Problem to work on: Please copy all the lines that follow, word for word.

Data:
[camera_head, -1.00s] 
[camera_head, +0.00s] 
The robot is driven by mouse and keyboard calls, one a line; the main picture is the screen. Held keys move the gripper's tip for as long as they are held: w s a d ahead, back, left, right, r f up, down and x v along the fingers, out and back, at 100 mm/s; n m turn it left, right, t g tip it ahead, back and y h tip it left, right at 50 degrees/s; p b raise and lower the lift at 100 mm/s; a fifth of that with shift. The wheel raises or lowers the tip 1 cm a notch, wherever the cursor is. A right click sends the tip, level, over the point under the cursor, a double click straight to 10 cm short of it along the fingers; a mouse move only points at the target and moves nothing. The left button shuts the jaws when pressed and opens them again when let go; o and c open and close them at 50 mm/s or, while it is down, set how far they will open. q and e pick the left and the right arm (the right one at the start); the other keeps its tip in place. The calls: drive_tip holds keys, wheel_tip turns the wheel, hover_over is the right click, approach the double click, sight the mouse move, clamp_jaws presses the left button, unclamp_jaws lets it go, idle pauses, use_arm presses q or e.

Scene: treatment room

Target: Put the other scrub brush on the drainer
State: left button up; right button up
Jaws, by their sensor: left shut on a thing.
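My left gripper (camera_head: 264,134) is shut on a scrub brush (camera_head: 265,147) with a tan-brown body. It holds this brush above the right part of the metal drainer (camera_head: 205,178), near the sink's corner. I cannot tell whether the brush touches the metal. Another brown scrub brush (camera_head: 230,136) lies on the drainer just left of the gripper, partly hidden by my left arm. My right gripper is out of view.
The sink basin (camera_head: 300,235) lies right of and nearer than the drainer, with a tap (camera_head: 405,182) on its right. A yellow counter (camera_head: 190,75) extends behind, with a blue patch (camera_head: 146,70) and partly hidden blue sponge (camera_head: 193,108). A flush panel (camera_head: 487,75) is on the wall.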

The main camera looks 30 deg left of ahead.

Answer below:
[camera_head, -1.00s] 
[camera_head, +0.00s] 
The robot is driven by mouse and keyboard calls, one a line; the main picture is the screen. Held keys move the gripper's tip for as long as they are held: w s a d ahead, back, left, right, r f up, down and x v along the fingers, out and back, at 100 mm/s; n m turn it left, right, t g tip it ahead, back and y h tip it left, right at 50 degrees/s; p b raise and lower the lift at 100 mm/s; a fifth of that with shift. The wheel raises or lowers the tip 1 cm a notch, wherever the cursor is. A right click sends the tip, level, over the point under the cursor, a double click straight to 10 cm short of it along the fingers; a mouse move only points at the target and moves nothing. The left button shuts the jaws when pressed and opens them again when let go; o and c open and close them at 50 mm/s or, while it is down, set how far they will open. q and e pick the left and the right arm (the right one at the start); the other keeps its tip in place. The calls: drive_tip holds keys, wheel_tip turns the wheel, hover_over is the right click, approach the double click, sight the mouse move, clamp_jaws presses the left button, unclamp_jaws lets it go, idle pauses, use_arm presses q or e.

Scene: treatment room

Target: Put the other scrub brush on the drainer
State: left button up; right button up
Jaws, by their sensor: left shut on a thing.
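My left gripper (camera_head: 264,134) is shut on a scrub brush (camera_head: 265,147) with a tan-brown body. It holds this brush above the right part of the metal drainer (camera_head: 205,178), near the sink's corner. I cannot tell whether the brush touches the metal. Another brown scrub brush (camera_head: 230,136) lies on the drainer just left of the gripper, partly hidden by my left arm. My right gripper is out of view.
The sink basin (camera_head: 300,235) lies right of and nearer than the drainer, with a tap (camera_head: 405,182) on its right. A yellow counter (camera_head: 190,75) extends behind, with a blue patch (camera_head: 146,70) and partly hidden blue sponge (camera_head: 193,108). A flush panel (camera_head: 487,75) is on the wall.

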The main camera looks 30 deg left of ahead.

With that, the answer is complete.